"It's as if a great bird lives inside the stone of our days and since no sculptor can free it, it has to wait for the elements to wear us down, till it is free to fly." Mark Nepo

Thursday, April 5, 2012

Out of the Blue


It's a typical morning in Room 16. The first burst of kids, cold air, and unbounded energy explode into the crowded space; latecomers dash through the door in ones and twos. The noise level is high and happy. Girls with heads together share secrets that make them giggle or look around furtively. Boys mill around, bumping into one another like puppies scrambling for a toy. The work of getting ready for another day is happening in the midst of what looks like chaos. I can see they'll be ready when the bell rings - pencils sharpened, planners and journals put away, homework turned in - so I leave them to their ten-year-old tribal rituals.

I stand in my usual place, by my desk where I have the best vantage of the room. The kids meet me there, one at a time, to hand in homework and say good morning. While I'm greeting them, I take a figurative pulse. Asking questions about work, illness, family. Commenting on new clothes, haircuts, bruises. Exchanging smiles, hugs, jokes. Laughing. Encouraging. Reminding.

Most days the kids manage to take turns with our first contact of the day, but as the year has worn on, I often find myself talking to two or three at a time. On this morning, their energy runs particularly high, and mine is drawn from fumes and little else. I'm not really paying attention when Kaelyn appears at my side, ignoring the half dozen kids lined up to see me. She stands looking at me, much like Toby does when he wants my attention: all beseeching eyes and barely contained silence.

In the break between kids I look over (not down as I have for so much of the year - where did those inches come from?) and ask with forced patience what she wants. She's already been through the line, and has a habit of engaging me to avoid work. And she's cutting, one of the cardinal sins of every elementary school experience.

She places a pin in my hand. A pretty cloisonné bird that makes me think of the ones in Disney's Cinderella. As I pick it up and admire it, for once with genuine delight, she tells me her great grandmother gave it to her before she died. I tell her how lucky she is to have such a lovely heirloom, how much her great grandmother must have loved her.
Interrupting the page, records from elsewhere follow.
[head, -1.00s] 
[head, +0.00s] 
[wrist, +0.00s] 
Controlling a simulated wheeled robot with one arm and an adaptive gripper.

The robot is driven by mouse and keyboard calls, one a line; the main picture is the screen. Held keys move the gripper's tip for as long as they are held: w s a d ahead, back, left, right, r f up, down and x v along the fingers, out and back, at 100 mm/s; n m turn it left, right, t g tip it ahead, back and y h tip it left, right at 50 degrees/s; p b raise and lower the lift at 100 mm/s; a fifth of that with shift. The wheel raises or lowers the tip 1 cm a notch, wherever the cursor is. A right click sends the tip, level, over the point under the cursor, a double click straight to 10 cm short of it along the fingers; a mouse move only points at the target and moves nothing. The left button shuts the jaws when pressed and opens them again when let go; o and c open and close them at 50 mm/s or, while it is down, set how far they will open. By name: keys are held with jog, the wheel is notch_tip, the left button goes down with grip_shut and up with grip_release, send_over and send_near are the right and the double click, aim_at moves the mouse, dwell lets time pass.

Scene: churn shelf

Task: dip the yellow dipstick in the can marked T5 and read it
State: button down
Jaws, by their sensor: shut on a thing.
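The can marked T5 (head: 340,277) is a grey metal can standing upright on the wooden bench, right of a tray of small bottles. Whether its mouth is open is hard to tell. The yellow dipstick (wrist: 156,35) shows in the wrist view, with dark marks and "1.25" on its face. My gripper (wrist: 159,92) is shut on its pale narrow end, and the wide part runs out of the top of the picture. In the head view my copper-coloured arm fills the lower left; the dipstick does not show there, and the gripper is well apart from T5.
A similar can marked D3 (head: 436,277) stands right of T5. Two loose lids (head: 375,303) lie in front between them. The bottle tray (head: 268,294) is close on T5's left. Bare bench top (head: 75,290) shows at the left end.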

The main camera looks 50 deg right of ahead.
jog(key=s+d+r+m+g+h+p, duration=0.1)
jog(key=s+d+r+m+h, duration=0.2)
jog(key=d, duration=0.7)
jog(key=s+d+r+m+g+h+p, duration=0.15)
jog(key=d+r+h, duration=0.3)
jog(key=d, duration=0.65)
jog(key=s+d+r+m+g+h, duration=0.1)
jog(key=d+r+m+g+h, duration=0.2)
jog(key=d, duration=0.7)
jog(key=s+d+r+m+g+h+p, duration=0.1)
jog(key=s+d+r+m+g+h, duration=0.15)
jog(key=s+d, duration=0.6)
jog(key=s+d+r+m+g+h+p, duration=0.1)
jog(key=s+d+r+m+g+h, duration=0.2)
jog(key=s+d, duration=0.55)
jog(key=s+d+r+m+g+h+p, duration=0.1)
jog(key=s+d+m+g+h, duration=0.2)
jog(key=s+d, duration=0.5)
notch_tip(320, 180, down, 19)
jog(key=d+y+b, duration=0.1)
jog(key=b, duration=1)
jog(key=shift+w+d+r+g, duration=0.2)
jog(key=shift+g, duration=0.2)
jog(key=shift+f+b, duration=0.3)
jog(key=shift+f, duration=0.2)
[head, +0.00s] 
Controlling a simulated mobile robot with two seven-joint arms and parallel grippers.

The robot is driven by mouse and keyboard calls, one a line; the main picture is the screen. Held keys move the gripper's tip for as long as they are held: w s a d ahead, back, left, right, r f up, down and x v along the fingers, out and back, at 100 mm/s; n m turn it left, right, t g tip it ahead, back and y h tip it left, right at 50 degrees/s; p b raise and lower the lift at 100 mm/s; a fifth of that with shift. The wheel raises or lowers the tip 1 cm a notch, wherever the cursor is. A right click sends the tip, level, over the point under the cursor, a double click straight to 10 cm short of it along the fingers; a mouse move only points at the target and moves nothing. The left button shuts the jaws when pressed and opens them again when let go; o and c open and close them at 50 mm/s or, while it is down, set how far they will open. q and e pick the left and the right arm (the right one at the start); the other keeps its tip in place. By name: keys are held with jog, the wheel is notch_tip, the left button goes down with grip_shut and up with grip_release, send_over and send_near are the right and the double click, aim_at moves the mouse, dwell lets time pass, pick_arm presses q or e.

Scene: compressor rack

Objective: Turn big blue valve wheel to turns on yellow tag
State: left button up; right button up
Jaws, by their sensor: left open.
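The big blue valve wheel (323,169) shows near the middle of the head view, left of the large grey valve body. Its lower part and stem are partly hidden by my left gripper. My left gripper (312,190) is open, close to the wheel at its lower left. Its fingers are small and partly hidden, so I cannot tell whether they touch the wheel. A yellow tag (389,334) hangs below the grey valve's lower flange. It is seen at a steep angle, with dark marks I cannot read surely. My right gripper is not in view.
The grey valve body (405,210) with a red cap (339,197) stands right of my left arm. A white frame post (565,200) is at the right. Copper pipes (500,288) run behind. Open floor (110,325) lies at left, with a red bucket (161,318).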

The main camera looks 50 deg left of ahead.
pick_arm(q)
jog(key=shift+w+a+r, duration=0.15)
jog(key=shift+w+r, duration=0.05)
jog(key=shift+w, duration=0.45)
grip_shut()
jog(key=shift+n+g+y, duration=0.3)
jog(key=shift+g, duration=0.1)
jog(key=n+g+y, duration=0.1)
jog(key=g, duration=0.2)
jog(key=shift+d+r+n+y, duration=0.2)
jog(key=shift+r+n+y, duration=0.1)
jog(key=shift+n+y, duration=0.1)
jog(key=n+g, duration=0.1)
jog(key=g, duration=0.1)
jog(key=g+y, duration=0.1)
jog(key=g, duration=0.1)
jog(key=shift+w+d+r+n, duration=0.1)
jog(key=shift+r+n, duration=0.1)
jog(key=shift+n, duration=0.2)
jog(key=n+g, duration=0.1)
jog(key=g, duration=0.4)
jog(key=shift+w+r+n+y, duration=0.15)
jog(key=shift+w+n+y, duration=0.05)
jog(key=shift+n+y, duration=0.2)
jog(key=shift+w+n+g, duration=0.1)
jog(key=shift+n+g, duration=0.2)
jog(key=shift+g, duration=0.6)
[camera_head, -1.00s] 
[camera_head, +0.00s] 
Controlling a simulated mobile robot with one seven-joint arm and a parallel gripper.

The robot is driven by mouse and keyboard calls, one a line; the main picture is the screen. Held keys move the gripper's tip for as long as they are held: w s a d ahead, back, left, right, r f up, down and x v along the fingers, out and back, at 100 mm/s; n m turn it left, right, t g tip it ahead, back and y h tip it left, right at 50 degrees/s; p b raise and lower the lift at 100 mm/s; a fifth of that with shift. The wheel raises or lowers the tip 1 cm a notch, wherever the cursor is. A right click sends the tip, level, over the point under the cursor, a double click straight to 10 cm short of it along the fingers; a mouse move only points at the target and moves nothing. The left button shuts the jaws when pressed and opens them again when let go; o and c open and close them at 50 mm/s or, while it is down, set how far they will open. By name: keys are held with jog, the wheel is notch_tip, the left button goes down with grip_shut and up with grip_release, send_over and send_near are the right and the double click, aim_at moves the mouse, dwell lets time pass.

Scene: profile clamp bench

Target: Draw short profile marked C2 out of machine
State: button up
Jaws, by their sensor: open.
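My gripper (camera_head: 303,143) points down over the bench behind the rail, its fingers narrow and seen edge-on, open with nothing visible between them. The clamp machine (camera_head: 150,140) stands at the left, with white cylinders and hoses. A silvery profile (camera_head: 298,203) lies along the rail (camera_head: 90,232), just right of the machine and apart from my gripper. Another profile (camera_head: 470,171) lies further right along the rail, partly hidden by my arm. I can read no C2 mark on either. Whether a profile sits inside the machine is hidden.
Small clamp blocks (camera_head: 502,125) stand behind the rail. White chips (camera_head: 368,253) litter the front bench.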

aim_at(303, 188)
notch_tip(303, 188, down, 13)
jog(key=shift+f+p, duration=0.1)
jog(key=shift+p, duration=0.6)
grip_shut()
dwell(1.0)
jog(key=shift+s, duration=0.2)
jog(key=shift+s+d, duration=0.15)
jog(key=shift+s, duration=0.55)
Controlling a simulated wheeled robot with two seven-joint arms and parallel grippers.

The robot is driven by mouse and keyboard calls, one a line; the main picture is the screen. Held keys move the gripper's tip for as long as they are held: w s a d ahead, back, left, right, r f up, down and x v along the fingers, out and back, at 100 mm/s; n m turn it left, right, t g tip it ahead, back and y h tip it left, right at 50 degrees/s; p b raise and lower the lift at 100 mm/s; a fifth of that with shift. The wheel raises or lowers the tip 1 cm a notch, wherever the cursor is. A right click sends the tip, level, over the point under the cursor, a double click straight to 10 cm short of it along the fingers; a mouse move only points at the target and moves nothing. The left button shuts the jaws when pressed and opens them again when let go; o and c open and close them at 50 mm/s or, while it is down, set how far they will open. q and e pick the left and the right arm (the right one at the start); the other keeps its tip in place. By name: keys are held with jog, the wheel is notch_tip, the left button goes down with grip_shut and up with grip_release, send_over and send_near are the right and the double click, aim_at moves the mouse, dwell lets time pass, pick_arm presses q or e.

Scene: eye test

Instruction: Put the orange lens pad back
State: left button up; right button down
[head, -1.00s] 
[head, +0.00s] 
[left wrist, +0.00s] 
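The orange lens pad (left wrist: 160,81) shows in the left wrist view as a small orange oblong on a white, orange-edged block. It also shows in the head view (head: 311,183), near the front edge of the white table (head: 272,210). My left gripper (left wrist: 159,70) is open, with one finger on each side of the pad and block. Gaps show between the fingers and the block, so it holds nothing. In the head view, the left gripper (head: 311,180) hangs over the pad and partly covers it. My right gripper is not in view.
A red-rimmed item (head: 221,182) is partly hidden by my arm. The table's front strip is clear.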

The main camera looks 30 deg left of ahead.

In that same moment I think about the tiny ceramic flower figurine that was a gift from Grandma Dee, my father's mother whom I knew for only a year. I think about the aquamarine ring Aunt Bea gave me, ornate, battered and treasured, much like she was. I think about the book of Anne Geddes babies, the first gift from a daughter met in her adulthood and now gone. I wonder if, when she's older, Kaelyn will feel the bittersweet longing that comes from holding a piece of a loved-one who has gone on - if she might even feel that now.

The clock and the restless line in front of me tell me it's time to move on. I extend the pin toward Kaelyn, telling her to put it in a safe place and to take it home at the end of the day. But she refuses to take it. "It's for you," she says. "I want you to have it."

"I can't take this," I say. "It's your treasure. It wouldn't be right for me to have it." Her eyes well up. The pin sits in my open hand. Her hands are unreachable.

"But I want you to have it. I brought it for you." Tears threaten to spill.

And so I wrap the pin in my hand, hug her, thank her through welled eyes of my own, tell her I will treasure her gift forever. She bounces back to her desk, a March day gone from bleak to sunny. I show my new bird to the next kids in line, allowing them to admire it before I pin it to my shirt where Kaelyn's eyes will travel for the rest of the day.

That lovely bird perches now on the front of the denim jacket I wear for everything this time of year. It will sit there at least until the last day of school, both for Kaelyn's pleasure and mine. I'll be calling her mom to make sure she knows about the gift. I'll offer to give the pin back so that Mom can hold it for the day her daughter is old enough to understand what an enormous gift she gave her fifth grade teacher - not in the pin, but in the honor of being held in the same esteem as her beloved great grandmother. I hope when she wears it in later years, she'll remember us both with love than is more sweet than bitter.